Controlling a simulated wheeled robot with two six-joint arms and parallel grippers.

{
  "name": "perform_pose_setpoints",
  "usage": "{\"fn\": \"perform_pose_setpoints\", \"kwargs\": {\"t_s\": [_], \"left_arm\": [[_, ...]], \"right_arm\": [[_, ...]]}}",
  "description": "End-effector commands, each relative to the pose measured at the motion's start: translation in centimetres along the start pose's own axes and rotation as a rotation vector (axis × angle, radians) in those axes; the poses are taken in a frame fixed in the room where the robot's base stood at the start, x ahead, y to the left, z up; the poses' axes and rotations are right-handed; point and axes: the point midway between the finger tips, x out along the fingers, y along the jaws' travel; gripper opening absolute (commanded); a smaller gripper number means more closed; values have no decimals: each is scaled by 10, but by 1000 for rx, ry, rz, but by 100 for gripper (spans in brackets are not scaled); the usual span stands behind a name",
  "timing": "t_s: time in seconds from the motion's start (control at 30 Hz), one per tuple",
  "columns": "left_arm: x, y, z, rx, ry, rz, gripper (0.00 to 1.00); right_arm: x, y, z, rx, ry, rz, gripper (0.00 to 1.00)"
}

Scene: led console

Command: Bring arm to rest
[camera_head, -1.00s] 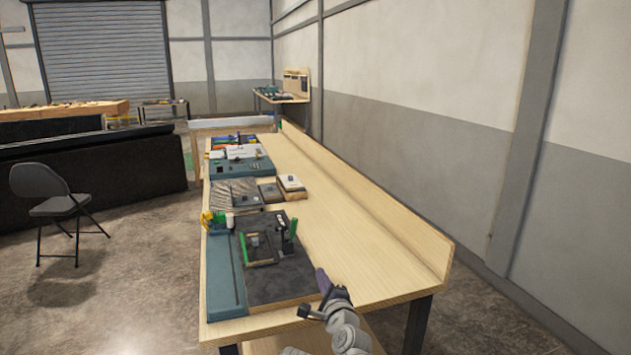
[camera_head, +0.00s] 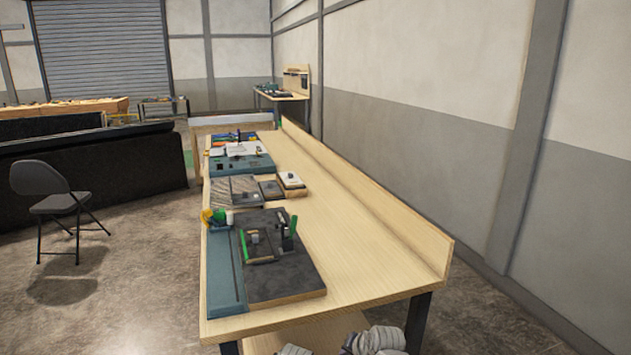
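Parts of my arm (camera_head: 376,341) show at the bottom edge of the head view, low in front of the table's near end. They are cut off by the frame, and no gripper fingertips can be made out. My left gripper is not in view. The wooden table (camera_head: 345,255) carries a dark board (camera_head: 292,283) with small upright parts and a green piece, beside a teal strip (camera_head: 224,275). My arm is apart from these things.
Farther along the table lie small panels (camera_head: 235,190), a white-topped block (camera_head: 291,180) and a teal tray (camera_head: 240,164). The table's right side is bare up to a raised back rail (camera_head: 375,208). A folding chair (camera_head: 55,203) stands on the floor at left.

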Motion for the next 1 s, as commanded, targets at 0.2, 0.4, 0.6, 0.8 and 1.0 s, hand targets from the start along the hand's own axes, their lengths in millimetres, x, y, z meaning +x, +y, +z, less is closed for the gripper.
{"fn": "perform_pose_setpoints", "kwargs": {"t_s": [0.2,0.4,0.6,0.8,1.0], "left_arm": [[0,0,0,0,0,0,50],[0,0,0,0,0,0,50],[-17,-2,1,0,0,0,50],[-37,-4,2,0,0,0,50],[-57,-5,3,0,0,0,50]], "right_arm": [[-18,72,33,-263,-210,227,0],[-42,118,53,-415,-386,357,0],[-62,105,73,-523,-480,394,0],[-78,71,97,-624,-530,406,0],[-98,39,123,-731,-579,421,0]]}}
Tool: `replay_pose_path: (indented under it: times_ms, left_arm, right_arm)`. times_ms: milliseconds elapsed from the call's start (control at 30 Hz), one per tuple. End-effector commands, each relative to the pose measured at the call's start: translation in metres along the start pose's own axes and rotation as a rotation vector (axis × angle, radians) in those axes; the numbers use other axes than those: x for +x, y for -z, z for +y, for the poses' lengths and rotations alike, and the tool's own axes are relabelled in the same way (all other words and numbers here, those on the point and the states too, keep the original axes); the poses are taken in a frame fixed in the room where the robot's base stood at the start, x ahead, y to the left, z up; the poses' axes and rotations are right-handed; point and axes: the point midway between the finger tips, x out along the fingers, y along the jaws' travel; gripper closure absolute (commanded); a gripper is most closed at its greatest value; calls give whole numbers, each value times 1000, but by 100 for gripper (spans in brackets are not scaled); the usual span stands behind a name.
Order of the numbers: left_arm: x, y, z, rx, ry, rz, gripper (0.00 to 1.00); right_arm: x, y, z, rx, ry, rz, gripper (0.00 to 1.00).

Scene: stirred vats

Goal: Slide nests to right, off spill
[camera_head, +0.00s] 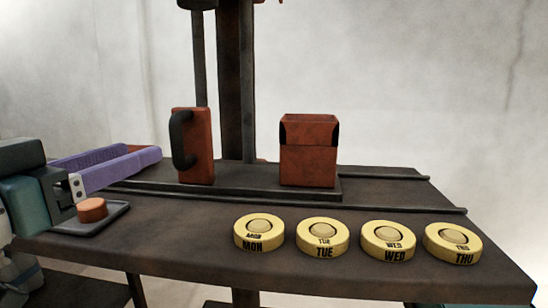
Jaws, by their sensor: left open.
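Several round yellow nests stand in a row along the front right of the dark table: MON (259,232), TUE (322,238), WED (388,242) and THU (452,244). Each has a pale domed piece in its middle. Narrow gaps part them. I cannot make out a spill on the table. My left gripper (143,157), with purple fingers, reaches in from the left edge. It is open, with nothing seen between its fingers, well left of MON and clear of all the nests. My right gripper is not in view.
A small grey tray (99,222) with an orange-brown round piece (92,209) sits below my left gripper. A red block with a black handle (200,148) and an open red box (308,165) stand on a dark slab behind. The table's right edge lies just beyond THU.

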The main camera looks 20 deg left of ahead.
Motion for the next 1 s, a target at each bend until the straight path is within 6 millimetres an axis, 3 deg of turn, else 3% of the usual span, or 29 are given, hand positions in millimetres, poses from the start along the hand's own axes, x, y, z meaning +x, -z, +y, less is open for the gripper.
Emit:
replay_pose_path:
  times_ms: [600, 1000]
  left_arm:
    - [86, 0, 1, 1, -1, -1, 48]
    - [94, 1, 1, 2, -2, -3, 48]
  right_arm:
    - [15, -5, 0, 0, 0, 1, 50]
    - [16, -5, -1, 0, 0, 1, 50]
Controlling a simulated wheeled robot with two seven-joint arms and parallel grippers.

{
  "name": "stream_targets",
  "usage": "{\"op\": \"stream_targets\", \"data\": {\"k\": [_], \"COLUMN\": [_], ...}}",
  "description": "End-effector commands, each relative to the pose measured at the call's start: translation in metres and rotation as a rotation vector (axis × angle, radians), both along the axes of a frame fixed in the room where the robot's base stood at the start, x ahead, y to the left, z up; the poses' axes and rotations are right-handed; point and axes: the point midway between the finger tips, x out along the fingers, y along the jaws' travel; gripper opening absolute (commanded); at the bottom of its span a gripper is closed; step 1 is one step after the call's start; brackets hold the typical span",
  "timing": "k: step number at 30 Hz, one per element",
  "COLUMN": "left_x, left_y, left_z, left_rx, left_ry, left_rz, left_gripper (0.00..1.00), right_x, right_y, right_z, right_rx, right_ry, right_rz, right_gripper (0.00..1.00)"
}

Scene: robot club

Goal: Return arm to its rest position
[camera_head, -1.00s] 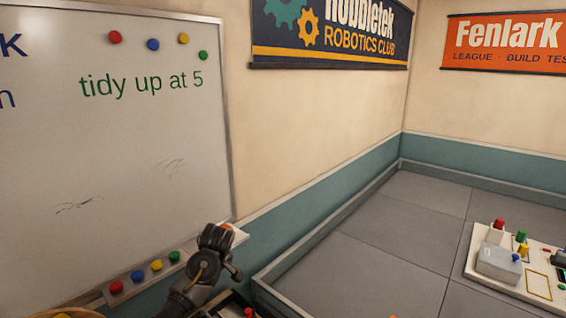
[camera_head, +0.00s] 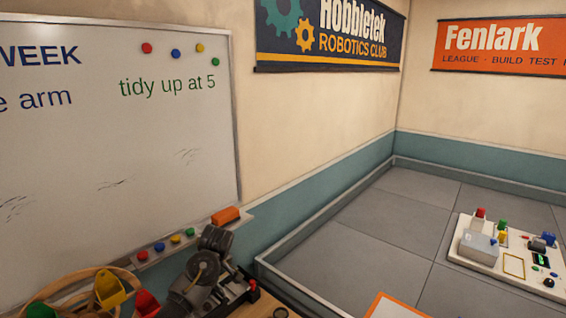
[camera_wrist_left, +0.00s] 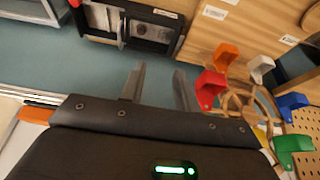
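My left gripper (camera_wrist_left: 160,85) is open in the left wrist view, its two grey fingers apart with nothing between them. Behind the fingers is the teal lower wall. In the head view my dark left arm and gripper (camera_head: 212,242) stand at the lower left, in front of the whiteboard tray, just below the orange eraser (camera_head: 226,215); the fingertips are hard to make out there. The eraser also shows at the left edge of the wrist view (camera_wrist_left: 35,114). My right gripper is in neither view.
A black device with a red knob (camera_head: 252,284) sits on the wooden bench close to my arm. Coloured scoop-like pieces, one yellow (camera_head: 110,288), lie by a wooden ring left of it. A knobbed white panel (camera_head: 515,267) lies on the open grey floor at right.

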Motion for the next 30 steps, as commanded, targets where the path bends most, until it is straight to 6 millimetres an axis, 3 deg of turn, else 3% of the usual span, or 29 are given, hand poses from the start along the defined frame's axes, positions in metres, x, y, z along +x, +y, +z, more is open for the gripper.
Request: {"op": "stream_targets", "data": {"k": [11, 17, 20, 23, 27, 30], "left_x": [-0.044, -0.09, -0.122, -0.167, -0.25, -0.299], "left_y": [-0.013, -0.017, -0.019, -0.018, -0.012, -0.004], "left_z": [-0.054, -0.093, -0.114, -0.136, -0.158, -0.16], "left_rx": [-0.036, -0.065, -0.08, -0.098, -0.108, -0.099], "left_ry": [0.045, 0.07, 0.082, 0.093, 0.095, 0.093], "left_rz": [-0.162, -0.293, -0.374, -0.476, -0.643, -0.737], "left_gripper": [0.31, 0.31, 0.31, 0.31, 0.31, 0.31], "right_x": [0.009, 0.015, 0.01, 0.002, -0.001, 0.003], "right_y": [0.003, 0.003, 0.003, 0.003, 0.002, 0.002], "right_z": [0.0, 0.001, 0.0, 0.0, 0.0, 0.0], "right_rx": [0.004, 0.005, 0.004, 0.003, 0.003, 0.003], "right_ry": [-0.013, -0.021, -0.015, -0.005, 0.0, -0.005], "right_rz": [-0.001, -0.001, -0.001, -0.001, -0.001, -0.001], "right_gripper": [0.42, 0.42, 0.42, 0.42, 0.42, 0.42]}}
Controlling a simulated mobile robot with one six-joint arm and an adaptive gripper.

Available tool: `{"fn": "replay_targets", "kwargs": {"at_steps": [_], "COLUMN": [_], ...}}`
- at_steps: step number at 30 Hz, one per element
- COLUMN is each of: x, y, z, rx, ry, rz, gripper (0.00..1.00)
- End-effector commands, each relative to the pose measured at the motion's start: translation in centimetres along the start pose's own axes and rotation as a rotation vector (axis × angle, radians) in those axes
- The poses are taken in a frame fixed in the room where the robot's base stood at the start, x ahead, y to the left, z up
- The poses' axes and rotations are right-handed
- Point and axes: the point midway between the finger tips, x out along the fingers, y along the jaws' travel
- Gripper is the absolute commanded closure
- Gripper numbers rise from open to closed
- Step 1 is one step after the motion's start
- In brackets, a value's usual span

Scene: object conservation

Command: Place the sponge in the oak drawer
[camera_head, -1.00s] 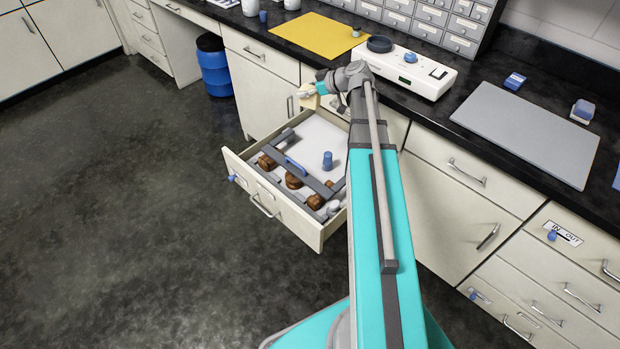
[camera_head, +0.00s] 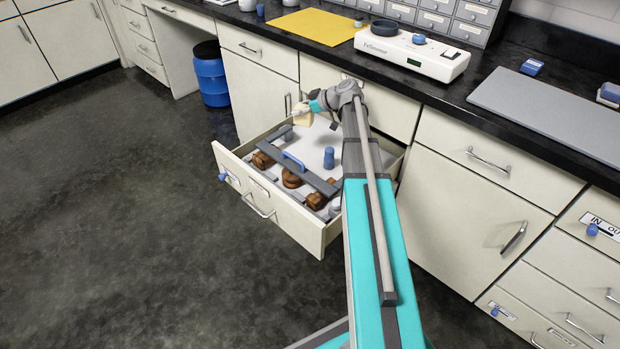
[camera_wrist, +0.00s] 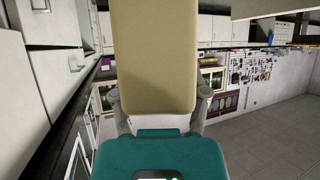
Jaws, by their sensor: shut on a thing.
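The sponge (camera_wrist: 153,55) is a pale tan block that fills the upper middle of the wrist view, between the two fingers of my gripper (camera_wrist: 160,108). In the head view the small tan sponge (camera_head: 302,119) shows at the end of my gripper (camera_head: 309,109), which is shut on it. It is over the back left part of an open drawer (camera_head: 291,225), above its contents. The drawer has a pale front and a light inside floor. A grey divider bar with a blue handle (camera_head: 293,162) lies across it. My arm hides the drawer's right side.
Inside the drawer stand a blue cylinder (camera_head: 329,158) and several brown wooden pieces (camera_head: 292,178). The black counter (camera_head: 440,92) above holds a white instrument (camera_head: 410,52) and a yellow mat (camera_head: 318,27). A blue barrel (camera_head: 211,75) stands to the left, and the floor in front is clear.

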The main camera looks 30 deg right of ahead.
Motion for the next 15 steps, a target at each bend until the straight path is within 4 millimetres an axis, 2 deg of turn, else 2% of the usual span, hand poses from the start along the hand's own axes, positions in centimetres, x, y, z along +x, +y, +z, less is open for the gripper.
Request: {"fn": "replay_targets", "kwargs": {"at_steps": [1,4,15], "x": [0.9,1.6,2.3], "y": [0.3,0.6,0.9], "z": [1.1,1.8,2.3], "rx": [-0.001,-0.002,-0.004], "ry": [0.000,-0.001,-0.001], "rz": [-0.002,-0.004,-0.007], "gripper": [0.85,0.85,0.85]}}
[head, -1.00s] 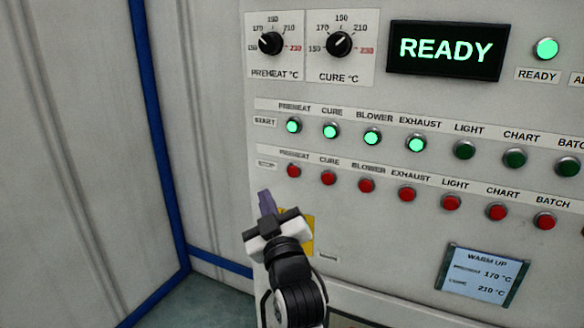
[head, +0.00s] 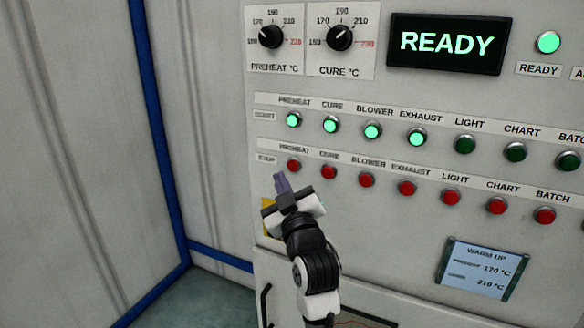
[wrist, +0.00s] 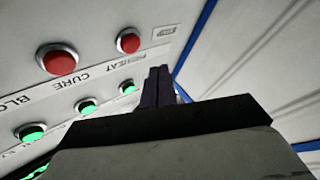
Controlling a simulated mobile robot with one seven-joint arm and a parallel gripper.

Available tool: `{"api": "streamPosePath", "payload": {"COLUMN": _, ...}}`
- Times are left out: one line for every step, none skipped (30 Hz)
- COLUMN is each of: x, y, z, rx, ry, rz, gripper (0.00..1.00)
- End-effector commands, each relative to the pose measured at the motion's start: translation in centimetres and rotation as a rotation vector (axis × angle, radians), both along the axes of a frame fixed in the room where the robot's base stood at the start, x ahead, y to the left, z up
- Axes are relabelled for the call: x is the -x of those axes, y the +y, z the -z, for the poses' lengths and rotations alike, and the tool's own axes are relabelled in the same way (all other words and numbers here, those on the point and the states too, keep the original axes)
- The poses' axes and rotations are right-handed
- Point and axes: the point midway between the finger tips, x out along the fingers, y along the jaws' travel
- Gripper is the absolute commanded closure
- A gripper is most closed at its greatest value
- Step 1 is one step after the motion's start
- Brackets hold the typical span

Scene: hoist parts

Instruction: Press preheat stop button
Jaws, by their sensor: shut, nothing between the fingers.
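The preheat stop button (head: 294,164) is a red round button at the left end of the lower row, under its PREHEAT label. It also shows in the wrist view (wrist: 128,41), beside the small STOP label. My gripper (head: 281,181) is shut and empty, with its dark fingers pointing up just below and left of that button in the head view. In the wrist view the fingertips (wrist: 158,72) appear to the lower right of the button. I see no contact with the button.
The cure stop button (head: 329,172) is close by on the right. The lit green preheat start button (head: 293,120) is above. The READY display (head: 447,45) and warm-up screen (head: 482,270) are farther right. A blue-edged wall (head: 160,140) stands left.

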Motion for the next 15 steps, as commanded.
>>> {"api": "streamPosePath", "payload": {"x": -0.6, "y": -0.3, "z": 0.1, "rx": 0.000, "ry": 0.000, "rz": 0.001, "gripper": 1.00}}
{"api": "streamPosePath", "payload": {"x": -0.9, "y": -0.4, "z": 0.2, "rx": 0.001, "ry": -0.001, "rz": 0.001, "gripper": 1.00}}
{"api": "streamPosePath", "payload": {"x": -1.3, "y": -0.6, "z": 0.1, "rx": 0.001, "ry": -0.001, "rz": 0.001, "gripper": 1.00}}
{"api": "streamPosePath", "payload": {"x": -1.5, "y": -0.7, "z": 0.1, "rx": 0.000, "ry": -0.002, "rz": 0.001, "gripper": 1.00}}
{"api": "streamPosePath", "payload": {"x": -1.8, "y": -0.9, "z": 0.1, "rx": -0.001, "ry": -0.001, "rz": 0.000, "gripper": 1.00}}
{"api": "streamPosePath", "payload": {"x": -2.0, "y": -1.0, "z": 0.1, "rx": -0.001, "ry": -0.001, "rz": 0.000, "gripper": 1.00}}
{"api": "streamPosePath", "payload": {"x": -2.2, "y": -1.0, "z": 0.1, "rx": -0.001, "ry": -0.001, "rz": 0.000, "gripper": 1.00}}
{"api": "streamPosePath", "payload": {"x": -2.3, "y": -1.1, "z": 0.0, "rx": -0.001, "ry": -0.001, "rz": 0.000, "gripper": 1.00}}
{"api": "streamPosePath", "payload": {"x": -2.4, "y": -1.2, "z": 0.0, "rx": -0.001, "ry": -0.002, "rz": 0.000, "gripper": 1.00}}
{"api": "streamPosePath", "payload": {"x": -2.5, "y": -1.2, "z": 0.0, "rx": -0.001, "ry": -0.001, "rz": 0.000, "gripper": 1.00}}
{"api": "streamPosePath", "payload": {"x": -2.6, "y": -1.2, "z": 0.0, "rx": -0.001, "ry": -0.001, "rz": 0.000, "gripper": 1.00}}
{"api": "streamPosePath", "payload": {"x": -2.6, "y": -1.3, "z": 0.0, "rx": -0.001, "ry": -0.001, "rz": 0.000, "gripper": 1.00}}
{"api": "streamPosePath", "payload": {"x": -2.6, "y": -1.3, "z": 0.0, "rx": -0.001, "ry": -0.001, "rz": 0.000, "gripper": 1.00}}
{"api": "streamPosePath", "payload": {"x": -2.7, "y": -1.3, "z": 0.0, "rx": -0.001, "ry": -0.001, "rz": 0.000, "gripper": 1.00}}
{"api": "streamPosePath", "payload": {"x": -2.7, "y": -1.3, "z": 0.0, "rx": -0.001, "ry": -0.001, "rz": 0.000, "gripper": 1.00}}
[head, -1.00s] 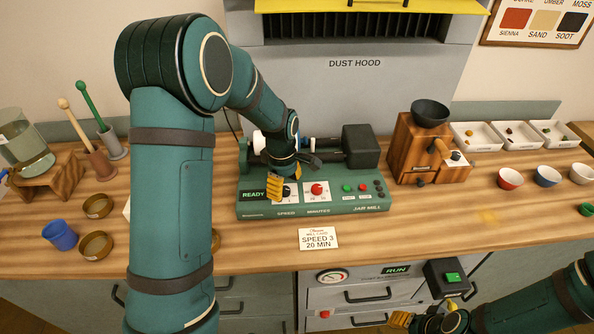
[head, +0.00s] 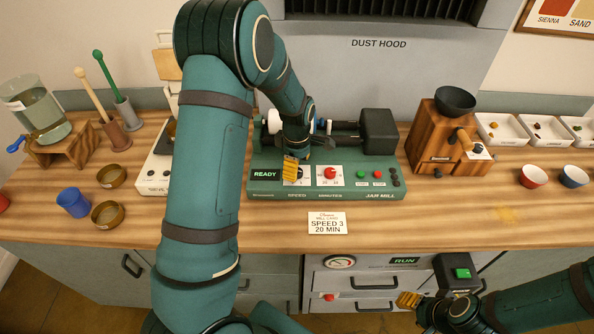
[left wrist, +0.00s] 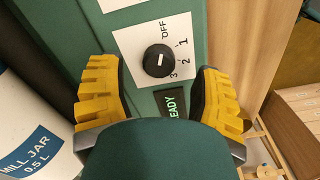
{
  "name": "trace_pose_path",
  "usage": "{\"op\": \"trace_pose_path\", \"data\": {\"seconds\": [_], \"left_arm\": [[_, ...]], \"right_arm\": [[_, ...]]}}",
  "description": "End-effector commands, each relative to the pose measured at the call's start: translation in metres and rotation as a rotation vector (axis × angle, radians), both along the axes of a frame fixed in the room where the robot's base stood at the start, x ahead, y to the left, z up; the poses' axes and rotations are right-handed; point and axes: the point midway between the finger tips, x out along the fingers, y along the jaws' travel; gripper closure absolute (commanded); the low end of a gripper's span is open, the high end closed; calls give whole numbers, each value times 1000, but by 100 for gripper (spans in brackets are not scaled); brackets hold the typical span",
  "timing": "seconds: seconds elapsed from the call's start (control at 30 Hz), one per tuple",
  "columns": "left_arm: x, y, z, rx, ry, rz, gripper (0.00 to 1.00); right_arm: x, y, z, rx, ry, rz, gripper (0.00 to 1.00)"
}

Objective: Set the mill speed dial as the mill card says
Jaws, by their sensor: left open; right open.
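The jar mill (head: 262,187) is a green machine with a panel reading READY, SPEED and MINUTES. The black speed dial (left wrist: 159,61) sits on a white plate marked OFF, 1, 2, 3, with a small white mark on its face; I cannot tell surely which marking it points to. My left gripper (head: 291,168) is over the panel and partly hides the dial in the head view. In the left wrist view its yellow fingers (left wrist: 161,75) are open, apart from the dial on both sides. The mill card (head: 327,223) reads SPEED 3, 20 MIN. My right gripper (head: 425,302) is open and empty at the lower right.
A red minutes knob (head: 330,172) and several buttons are right of the dial. The white mill jar (left wrist: 28,145) is close to my left gripper. A wooden grinder (head: 434,140) stands right of the mill. The counter in front of the mill is mostly clear.

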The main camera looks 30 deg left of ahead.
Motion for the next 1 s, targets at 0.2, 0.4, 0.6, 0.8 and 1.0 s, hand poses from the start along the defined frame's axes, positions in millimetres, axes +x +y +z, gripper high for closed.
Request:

What is being asked: Return every line from the records above that holds the word "rest".

Problem solution:
Command: Bring arm to rest
Goal: Return arm to its rest position

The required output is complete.